I have figured out why I'm like this,
Me and a friend talked about it. She thinks emotions hit me more than most people
like i have more of a flood of them
which i must agree with, but i didn't realise it wasn't like this for other people
i explained how i saw things to her
how lying there with them, closing your eyes and breathing in their smell, feeling your bodies touch and feeling amazing that they are here in your arms
i put more importance on the people in my life
and I'm a very sensual person
everything hits me hard! and it scares people
everyone thinks I'm a sex addict, but i really just love the close feeling i get when your moving as one! heart beating in sync, all wrapped up in each other
people think sex is just sex..
i put on that facade! because if people realised what my view on sex was, they'd think I'm an idiot
sex is immensely special to me, but in some misguided attempt and trying to find the love i lacked in my family, i exuded the belief that sex doesn't matter.

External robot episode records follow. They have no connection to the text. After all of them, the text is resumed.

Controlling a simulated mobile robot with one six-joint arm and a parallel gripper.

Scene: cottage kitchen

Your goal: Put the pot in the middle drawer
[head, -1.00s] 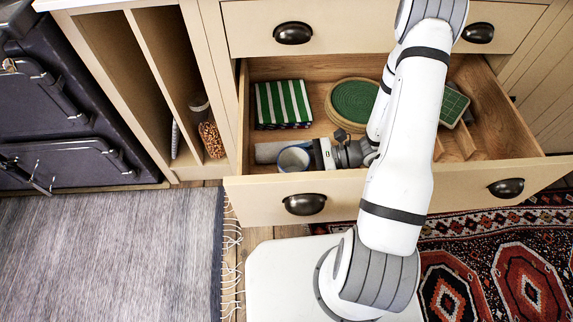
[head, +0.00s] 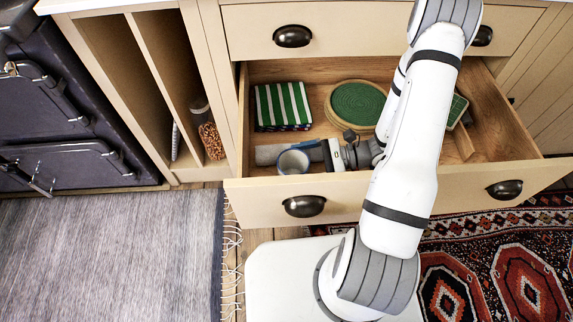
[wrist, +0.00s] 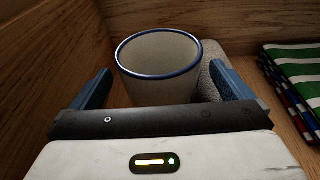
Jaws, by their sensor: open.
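The pot (head: 291,162), white inside with a blue rim, stands upright in the front left of the open drawer (head: 262,189). In the wrist view the pot (wrist: 160,62) stands just ahead of my palm, its lower part hidden behind my gripper. My gripper (head: 314,154) is low inside the drawer, right of the pot. It is open, with one blue-padded finger on each side of the pot and gaps showing between pads and pot. My gripper holds nothing.
Green-striped cloths (head: 283,105) and round green mats (head: 357,104) lie further back. The drawer has wooden dividers at right. The upper drawer (head: 350,25) is shut above.

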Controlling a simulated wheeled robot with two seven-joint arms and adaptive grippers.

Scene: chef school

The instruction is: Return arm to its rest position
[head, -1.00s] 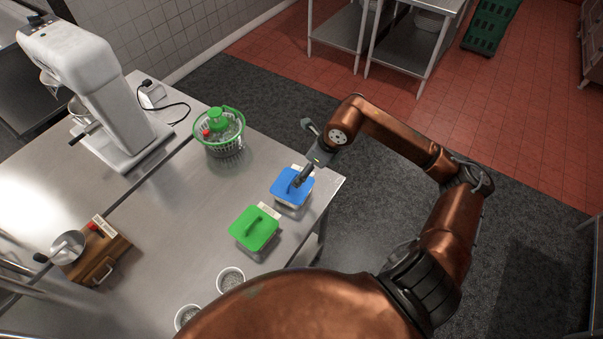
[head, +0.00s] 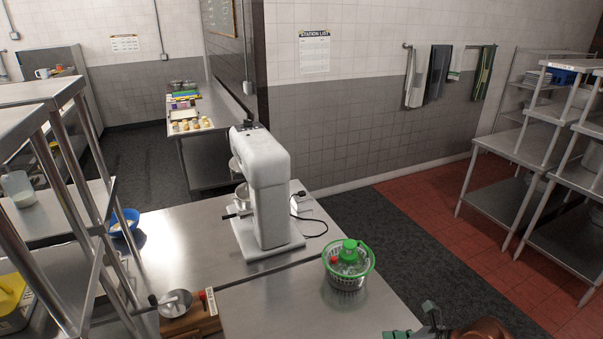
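My right gripper (head: 412,321) is at the bottom edge of the head view, right of centre, with a copper part of my right arm (head: 482,329) behind it. Two finger parts show spread apart, with nothing seen between them. The frame's lower edge cuts off the rest of the gripper and arm. The gripper is near the right edge of the steel table (head: 275,305), in front of the green salad spinner (head: 348,266); its height over the table is unclear. My left gripper is not in view.
A white stand mixer (head: 264,190) stands on the counter. A wooden box with a metal bowl (head: 175,302) is at the front left. Steel shelving (head: 60,200) rises at left, more racks (head: 520,145) at right. Dark floor (head: 400,240) beyond the table is clear.

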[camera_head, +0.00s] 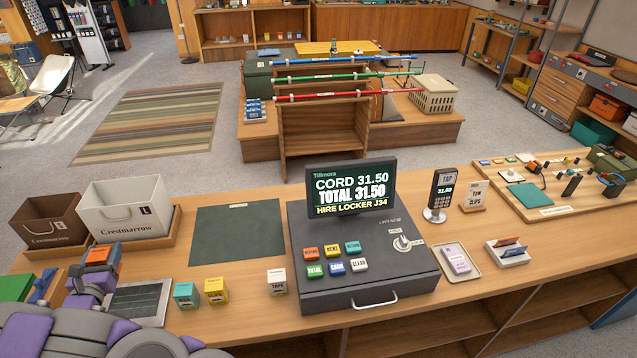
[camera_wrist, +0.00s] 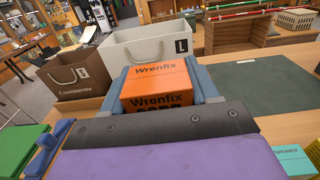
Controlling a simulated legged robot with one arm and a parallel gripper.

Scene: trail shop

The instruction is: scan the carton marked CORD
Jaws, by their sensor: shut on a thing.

i fall for people very easily. I've always known that, but you are so different i cant figure out why its so different
but your smart and funny and you understand me
your mature-ish, sensitive to my emotions i think and you put up with me
its amazing i cant figure out what this is for me
and yet you find it so easy to call it quits
i thought id be that one you'd fall for, everyone else seems to!
i seem to be the one who everyone cant get over!
but maybe its because I'm the one trying to chase you!
would you find me more attractive if i stopped chasing?
or would you never give me a second glance!
risk it? or keep fighting?
which does he want me to do..
so many decisions i cant make right now i need to talk to him, i need to yell actually! i want him to see the angry and sadness he has pushed on me
i want him to feel bad for what he has done and i want to get inside his head and figure out what went wrong!